My only critique of my time there was the lack of mosquito nets…we came back to the treehouse one night to find that there were no less than 50 large, evil looking spiders on the ceiling, many with egg sacs. It was disgusting. They got into our clothes, our bags, everything. I slept very poorly that night, because I kept feeling something crawling up my legs and feared that a spider would drop onto my face. Uggggh.
I did relax, though, during the day. And the landscape is amazing. There are many more islands in the lake: one is called “Punishment,” because unmarried pregnant girls used to be dropped off (by their brothers) on the island and left there for several days to a week. Often, poor village men would row their canoes out and choose one as a wife, which was very convenient for them because this meant that they did not have to pay a dowry.
There was another island that served as a tri-country leper colony.
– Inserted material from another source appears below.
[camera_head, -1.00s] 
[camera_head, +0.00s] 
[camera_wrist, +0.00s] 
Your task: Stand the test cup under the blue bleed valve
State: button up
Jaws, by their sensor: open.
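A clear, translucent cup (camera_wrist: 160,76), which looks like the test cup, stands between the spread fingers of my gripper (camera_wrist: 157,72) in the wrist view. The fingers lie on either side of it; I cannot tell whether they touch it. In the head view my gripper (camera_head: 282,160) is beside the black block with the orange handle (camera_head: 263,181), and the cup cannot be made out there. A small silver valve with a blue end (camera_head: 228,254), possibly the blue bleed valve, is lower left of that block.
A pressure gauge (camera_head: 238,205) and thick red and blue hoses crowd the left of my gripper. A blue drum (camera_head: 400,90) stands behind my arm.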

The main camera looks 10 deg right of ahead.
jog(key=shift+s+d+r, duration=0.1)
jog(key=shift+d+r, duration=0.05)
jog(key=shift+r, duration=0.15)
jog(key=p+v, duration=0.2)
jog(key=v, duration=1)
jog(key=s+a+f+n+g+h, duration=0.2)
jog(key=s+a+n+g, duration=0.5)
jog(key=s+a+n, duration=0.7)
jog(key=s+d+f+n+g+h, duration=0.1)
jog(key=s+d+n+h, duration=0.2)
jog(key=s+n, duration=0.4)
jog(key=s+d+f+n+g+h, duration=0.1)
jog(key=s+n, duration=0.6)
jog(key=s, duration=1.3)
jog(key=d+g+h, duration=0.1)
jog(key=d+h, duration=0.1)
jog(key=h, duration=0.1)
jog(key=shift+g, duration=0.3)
It was closed at the end of the last century.
All in all, my entire vacation, transport and all (visa excluded) cost me $26. That’s right. It was $10 for the lodging, and $16 for the food. Rwanda’s tourism industry could take a lesson from Uganda! And even though it was a hassle getting there, it was outweighed by the great experience I had once arrived! (And my advice is: Go to Kabale from Kigali!!)
p.s. I managed to hitch a ride to Kigali with a private car of expatriates that I met at the Bushara Island Camp, so getting home was much easier!
p.p.s. Pictures to come, when I have better internet!